**Short exercise**
Collect all lines from the records below that include the word "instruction".

**Exercise material**
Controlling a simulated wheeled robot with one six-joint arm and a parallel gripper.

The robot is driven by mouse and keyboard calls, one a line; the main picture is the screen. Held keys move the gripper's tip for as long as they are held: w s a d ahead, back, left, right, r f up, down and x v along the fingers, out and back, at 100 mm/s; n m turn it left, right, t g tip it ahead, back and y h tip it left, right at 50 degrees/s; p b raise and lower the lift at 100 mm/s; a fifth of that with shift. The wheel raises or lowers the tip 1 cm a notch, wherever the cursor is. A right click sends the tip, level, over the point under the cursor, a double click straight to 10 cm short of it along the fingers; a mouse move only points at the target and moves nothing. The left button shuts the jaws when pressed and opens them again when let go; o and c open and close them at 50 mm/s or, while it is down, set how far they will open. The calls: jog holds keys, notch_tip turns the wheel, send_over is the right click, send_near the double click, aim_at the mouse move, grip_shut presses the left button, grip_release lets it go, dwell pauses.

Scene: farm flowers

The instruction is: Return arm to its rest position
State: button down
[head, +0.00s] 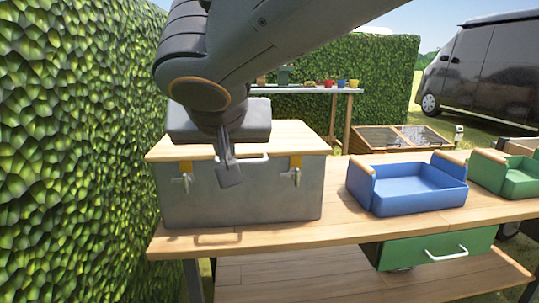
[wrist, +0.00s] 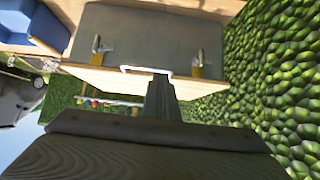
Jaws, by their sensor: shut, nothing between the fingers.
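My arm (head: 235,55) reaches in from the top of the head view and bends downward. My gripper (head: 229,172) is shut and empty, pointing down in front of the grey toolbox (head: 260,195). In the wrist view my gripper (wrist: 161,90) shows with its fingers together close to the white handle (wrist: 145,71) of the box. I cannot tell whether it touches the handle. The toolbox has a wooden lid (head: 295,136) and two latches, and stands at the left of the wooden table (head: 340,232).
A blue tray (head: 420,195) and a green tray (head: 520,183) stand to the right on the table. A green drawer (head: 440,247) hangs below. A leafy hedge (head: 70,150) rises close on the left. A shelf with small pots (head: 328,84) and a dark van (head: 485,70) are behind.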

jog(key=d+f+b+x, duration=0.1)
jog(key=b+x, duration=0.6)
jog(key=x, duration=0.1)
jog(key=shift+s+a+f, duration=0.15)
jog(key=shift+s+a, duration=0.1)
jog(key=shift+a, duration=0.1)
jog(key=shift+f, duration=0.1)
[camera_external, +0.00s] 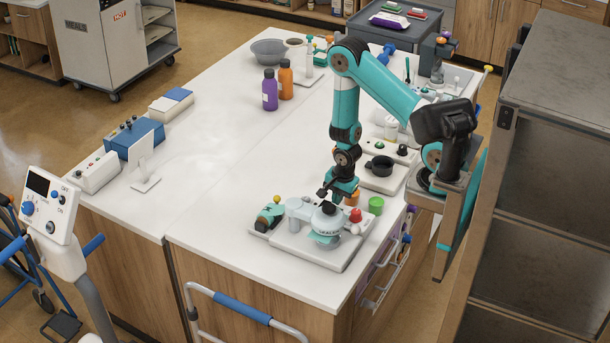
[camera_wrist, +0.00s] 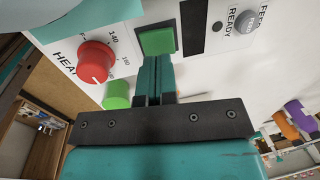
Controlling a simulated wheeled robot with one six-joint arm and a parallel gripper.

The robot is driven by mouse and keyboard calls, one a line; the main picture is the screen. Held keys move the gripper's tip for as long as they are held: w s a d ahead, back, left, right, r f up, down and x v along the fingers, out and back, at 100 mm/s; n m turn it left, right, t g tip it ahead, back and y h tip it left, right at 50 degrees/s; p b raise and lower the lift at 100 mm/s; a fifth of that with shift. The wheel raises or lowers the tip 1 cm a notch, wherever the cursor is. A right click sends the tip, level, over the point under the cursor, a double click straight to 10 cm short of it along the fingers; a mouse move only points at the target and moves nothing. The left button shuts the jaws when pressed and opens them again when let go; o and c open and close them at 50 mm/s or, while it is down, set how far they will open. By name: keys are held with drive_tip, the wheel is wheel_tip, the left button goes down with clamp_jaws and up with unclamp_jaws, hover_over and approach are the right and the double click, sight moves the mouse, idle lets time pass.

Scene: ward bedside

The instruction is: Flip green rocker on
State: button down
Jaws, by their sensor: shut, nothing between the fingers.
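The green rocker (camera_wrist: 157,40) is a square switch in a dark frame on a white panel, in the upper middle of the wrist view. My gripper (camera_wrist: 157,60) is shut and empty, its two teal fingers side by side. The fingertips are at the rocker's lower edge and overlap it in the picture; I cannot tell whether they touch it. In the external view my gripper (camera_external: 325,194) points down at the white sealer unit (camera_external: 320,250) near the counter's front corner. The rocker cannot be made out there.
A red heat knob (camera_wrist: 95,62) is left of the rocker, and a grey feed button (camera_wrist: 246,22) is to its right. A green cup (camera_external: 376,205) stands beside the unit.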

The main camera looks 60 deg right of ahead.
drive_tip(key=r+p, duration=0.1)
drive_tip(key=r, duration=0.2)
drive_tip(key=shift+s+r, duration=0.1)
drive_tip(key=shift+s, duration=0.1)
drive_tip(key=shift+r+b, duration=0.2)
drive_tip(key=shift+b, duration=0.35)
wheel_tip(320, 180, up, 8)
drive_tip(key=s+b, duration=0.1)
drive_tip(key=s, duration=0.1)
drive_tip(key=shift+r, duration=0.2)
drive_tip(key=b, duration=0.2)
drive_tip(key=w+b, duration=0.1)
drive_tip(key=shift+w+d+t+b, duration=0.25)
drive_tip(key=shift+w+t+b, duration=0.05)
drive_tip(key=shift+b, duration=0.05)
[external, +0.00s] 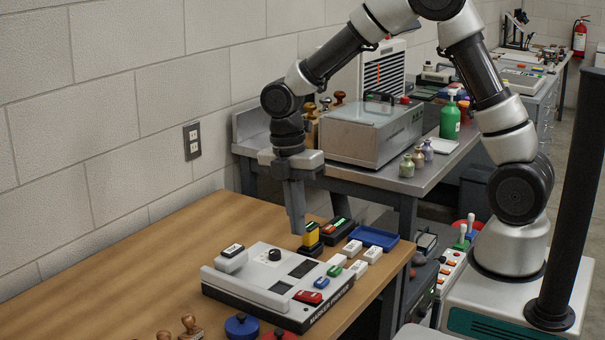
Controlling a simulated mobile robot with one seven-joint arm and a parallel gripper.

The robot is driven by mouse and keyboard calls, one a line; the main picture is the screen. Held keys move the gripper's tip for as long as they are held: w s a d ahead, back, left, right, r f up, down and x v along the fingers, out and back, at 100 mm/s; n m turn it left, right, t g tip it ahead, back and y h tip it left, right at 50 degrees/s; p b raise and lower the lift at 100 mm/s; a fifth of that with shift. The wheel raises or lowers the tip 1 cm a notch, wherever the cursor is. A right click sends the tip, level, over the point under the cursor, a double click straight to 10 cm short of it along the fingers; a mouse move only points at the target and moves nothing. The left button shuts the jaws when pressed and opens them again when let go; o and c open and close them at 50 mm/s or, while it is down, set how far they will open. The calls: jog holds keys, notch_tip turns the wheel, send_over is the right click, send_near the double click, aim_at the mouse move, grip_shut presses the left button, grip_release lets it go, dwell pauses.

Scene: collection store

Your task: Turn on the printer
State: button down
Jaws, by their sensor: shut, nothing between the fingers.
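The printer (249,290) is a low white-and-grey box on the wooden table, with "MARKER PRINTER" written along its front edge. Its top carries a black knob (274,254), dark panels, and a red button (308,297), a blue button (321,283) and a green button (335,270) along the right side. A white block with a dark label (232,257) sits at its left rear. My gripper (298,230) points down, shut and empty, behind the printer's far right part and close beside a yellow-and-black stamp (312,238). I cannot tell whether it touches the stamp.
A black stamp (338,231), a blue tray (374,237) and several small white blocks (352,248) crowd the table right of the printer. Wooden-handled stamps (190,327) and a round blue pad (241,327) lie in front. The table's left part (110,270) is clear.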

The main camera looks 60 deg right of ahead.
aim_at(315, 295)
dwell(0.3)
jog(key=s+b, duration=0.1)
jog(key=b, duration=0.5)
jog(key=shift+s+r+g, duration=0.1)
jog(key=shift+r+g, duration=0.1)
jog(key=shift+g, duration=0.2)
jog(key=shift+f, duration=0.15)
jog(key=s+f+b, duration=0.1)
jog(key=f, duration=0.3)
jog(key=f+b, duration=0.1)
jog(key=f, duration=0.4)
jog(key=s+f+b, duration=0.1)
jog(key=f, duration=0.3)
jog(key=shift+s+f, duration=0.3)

**Written reply**
The instruction is: Return arm to its rest position
The instruction is: Flip green rocker on

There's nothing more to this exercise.